Le visiteur se trouve face à ces silhouettes, ces bustes ou ces visages dans une salle en demi-lune. D’un côté, des soldats ou officiers, des jeunes de la Hitlerjugend, un colonel pris de profil. L’un d’eux, vêtu de l’uniforme noir de la SS, a quelque chose d’effrayant. Il appartient à la division Adolf Hitler, chargée de protéger le dictateur. D’autres sont plus anonymes. Tous sont des hommes ordinaires, pas des dignitaires, pas des hommes que l’Histoire aurait rendus tristement célèbres. Ils habitent Cologne et ses environs. On n’en sait guère plus, si ce n’est, pour celui qu’on voit de profil, qu’il était le chef du département culture ; on n’imagine rien ou presque, sinon la suffisance parfois, dans la pose décontractée, ou le sérieux dans un regard derrière des lunettes cerclées. Dans un arc de cercle, les travailleurs étrangers, les prisonniers politiques, dont certains, torses nus, sont montrés de face et de profil, comme sur les photos anthropométriques.
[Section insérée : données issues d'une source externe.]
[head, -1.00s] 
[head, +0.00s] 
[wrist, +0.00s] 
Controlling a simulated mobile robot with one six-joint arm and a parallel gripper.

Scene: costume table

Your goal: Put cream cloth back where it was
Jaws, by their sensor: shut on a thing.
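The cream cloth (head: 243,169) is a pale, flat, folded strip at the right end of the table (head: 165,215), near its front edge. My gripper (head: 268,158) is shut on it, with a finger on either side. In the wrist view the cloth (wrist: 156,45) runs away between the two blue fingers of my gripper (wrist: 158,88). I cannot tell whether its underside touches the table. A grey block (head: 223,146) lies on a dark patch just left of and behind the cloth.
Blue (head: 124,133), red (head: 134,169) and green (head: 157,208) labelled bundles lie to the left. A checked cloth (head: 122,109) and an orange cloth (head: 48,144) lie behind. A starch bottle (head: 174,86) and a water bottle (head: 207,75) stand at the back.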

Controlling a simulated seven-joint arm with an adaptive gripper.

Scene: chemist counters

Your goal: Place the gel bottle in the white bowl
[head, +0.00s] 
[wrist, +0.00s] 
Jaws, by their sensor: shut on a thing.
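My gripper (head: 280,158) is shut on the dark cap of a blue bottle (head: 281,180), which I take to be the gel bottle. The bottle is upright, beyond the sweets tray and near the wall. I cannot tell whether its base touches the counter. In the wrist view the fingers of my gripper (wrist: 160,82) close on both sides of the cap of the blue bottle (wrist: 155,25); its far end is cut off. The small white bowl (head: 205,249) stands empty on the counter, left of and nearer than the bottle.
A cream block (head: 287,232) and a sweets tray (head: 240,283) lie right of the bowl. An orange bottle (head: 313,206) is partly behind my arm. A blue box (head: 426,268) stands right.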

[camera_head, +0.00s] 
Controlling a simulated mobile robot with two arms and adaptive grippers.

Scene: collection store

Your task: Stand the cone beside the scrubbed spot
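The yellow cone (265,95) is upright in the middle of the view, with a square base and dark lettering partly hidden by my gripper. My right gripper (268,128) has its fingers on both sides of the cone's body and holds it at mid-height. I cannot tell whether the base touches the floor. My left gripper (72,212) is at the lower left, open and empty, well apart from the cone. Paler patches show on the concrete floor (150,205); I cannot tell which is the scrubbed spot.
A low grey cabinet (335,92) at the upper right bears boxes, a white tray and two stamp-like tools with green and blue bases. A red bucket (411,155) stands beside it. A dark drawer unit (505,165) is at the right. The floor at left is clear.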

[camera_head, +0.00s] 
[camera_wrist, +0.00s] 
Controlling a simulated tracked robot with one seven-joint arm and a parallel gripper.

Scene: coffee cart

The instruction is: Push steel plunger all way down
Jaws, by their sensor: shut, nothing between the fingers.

Pas exactement sur le même mode puisque la violence qu’on trouve dans ces portraits de police n’apparaît jamais chez Sander.
Les photos des persécutés ne sont pas très parlantes, en apparence. Une apparence bientôt effacée : les personnes photographiées ne regardent pas l’objectif ; elles sont tournées vers un ailleurs, rêveuses peut-être, résignées. Certaines réussiront à quitter l’Allemagne, d’autres périront dans le ghetto de Lodz ou à Chelmno, à partir de 1941. Dans une salle consacrée aux photos par contact, on retrouve les portraits de certains persécutés et des fiches cartonnées permettent de connaître leur histoire. En somme, celle des Juifs de Cologne, qui a commencé en 321, s’arrête donc là, avec la fuite, la disparition dans les camps ou la mort de la plupart des 16 000 juifs de la ville.
Et puis l’exposition se clôt sur le masque mortuaire d’Erich Sander, le fils mort en détention, dont on trouvera d’autres images dans l’exposition. C’est la blessure qui ne cicatrisera jamais. Sans Erich, le dialogue s’interrompt. Il était une part de l’œuvre en cours.